- **Required task**
Drop the pictures and extract exactly the lines from the one that contains "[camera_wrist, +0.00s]" through the end of the material.

- **Material**
* * * *

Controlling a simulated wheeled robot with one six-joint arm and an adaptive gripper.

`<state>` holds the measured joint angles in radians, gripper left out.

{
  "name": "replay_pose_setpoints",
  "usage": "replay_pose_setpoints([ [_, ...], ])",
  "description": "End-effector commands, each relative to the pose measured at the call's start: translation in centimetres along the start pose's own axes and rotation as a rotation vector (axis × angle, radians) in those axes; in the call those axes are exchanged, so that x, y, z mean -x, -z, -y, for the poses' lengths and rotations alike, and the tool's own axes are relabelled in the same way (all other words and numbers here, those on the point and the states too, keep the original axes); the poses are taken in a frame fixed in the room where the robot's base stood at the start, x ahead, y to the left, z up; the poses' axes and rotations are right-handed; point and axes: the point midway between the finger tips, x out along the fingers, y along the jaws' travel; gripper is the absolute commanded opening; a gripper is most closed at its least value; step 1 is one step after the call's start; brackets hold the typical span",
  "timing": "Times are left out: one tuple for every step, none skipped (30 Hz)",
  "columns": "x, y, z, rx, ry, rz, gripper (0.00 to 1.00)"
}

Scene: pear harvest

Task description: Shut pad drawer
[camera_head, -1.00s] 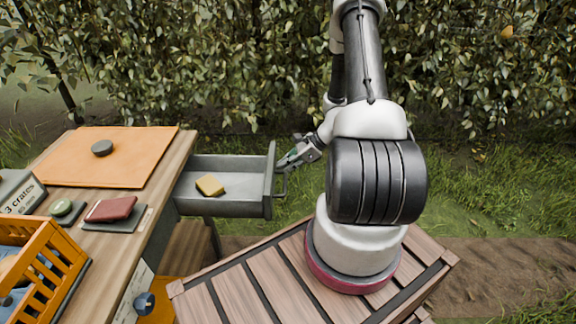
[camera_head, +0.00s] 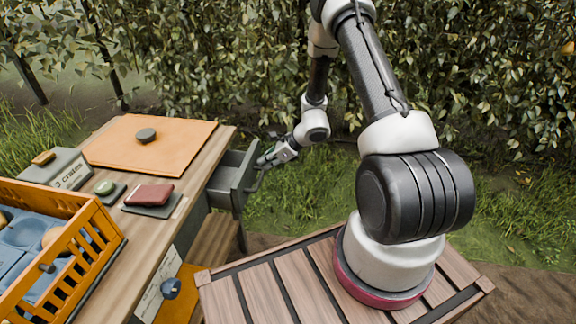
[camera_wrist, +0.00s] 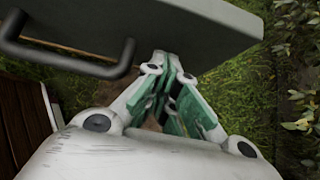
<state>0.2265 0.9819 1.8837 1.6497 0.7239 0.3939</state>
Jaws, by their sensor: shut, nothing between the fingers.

* * * *

- **Task output**
[camera_wrist, +0.00s] 
<state>0.2265 0.9819 1.8837 1.6497 0.7239 0.3939</state>
Jaws, by their sensor: shut, nothing between the fingers.

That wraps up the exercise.